May 10, 2009

SLEEPLESS IN SWEDEN:

A Swedish Cop, Not a Danish Prince, but Still Melancholy (MARILYN STASIO, 5/10/09, NY Times)

“The man is an open wound,” Mr. Branagh said of Wallander, whose red-rimmed eyes and introspective gaze reflect his shock and amazement at the bestial acts of which human beings are capable. “His constant job contact with violence leads him, in a very human and nonheroic way, to question how he leads his life and to doubt the value of what he does.”

Mr. Branagh admires the mournful cops in Swedish, Icelandic and Norwegian crime novels for tackling the big social problems that globalization has created in their countries and in other supposedly stable governments around the world. “The Wallander novels are a sort of requiem for a lost utopia, for the lost innocence of Sweden,” Mr. Branagh said in a phone interview. “Using Sweden as his inspiration he writes of the larger loss of innocence for a world that is expanding in so many ways, but is unhappier than ever.”

Wallander’s morbid preoccupation with human suffering — essentially with how civilizations come to lose their values — carries a cost, however, one with Shakespearian overtones.

“Shakespeare always denies his characters sleep, which produces both heightened awareness and a proneness to melancholy,” said Mr. Branagh, whose extensive credits include a celebrated 1996 film performance of “Hamlet,” a film he also directed. “So while lack of sleep may give you intense insights, that vision is distended, leaving you in an altered state.”

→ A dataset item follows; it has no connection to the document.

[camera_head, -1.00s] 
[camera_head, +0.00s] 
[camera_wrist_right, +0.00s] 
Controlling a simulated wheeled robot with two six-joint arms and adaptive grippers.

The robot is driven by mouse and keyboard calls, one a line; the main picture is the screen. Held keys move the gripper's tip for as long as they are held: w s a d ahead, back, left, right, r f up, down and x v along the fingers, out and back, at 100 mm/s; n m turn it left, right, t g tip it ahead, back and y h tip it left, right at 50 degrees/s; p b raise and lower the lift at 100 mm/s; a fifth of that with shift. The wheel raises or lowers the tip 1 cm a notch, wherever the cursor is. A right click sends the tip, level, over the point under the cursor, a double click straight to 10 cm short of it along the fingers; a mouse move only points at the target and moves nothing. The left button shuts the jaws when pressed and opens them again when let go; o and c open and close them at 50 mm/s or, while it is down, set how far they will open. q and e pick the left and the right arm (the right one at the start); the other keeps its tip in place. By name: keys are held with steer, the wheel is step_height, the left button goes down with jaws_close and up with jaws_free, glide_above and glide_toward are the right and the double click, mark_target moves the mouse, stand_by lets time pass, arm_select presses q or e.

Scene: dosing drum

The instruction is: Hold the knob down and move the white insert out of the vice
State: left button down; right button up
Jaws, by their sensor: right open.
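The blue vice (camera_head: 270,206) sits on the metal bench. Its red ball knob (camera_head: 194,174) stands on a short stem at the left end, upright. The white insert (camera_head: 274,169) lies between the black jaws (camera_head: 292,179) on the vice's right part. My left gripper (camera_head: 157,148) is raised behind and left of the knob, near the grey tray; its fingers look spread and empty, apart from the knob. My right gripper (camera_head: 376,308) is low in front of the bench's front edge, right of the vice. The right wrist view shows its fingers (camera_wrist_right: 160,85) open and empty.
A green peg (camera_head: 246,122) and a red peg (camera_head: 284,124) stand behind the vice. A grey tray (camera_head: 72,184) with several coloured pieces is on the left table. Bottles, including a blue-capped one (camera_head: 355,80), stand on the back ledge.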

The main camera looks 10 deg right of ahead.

This adaptation isn't bad--despite at least one overblown Lecteresque plot--and the opening scene of the first episode--which takes place in a field of rapeseed plants--is quite the most arresting visual you'll ever see on tv. But the Swedish tv version is readily available to download and this just seems like another case where folks ought to have bought the original and broadcast it rather than making their own.


Similarly, speaking of Scandinavian mysteries, sleeplessness and not bothering to Anglicize worthy material, the original of Insomnia is quite good.